Australia Review: Australi-yawn
Australia is long. Very long. Then again, so was Titanic and Jurassic Park 2, both of which were awesome, in very different ways. The difference here is that Australia doesn’t justify its length. Whilst the story is unquestionably epic, that’s more because it’s like two one and a half hour stories patched together with a bit of narrative duct tape rather than one epic story in its own right.
An ambitious marathon of a movie set in the time leading up to Japan’s pre-WW2 bombing of the city of Darwin, Australia is a love story plagued by lazy writing that even the grand vistas of red rock and dry desert can’t hide. The characters are poorly developed, and I’m not sure if Kidman’s decision to not read the script before signing on paid out. She does her best impression of a British aristocrat – a performance which is at first sphincter-clenchingly cringeworthy, but develops to mere mediocrity as the character relaxes.

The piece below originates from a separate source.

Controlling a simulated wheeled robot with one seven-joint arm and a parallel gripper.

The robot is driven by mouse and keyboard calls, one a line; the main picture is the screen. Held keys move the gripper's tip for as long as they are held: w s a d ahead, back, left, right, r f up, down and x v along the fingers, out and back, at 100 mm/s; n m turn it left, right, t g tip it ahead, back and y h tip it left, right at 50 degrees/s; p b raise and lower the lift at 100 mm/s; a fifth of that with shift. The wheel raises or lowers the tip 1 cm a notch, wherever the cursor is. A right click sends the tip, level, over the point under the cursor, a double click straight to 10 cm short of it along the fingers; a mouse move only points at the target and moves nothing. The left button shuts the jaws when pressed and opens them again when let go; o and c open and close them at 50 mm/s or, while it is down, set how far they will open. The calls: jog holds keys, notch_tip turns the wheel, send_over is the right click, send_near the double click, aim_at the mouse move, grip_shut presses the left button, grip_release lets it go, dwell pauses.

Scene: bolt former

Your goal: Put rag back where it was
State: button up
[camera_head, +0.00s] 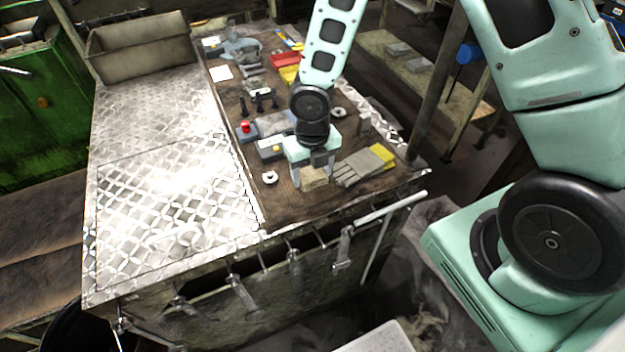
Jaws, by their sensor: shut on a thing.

Jackman’s Drover – a sort of wartime cowboy whose mantra is “no man hires me, no man fires me” – is just as much of a stereotype, though perhaps not such a nauseating one. Worse still, the relationship between the two of them crawls from distain to indifference before making two quick jumps to admiration and on to love. Suddenly the two are fawning over one another, and there’s no explanation and no real sense of transition.
The main thing that comes across in Australia is Baz Luhrmann’s propensity to nostalgia. It is a love song to the continent, and he does manage to get across its enormity, beauty and brutality impressively, but at what cost? By letting the human characters take a back seat to the charisma of the country, Luhrmann loses that sector of his audience that is not so enthused by the landscape, and I’m not sure anyone wants three hours of that.
It powerfully recalls some of the old romantic epics as the stars fill the silver screen with their kisses, but it doesn’t have the same mystery and romance it once had and now it seems too affected without any of the light-heartedness and good humour that made Moulin Rouge! so enjoyable.
Australia: £84 million and nine months of filming. A sense of timing: priceless.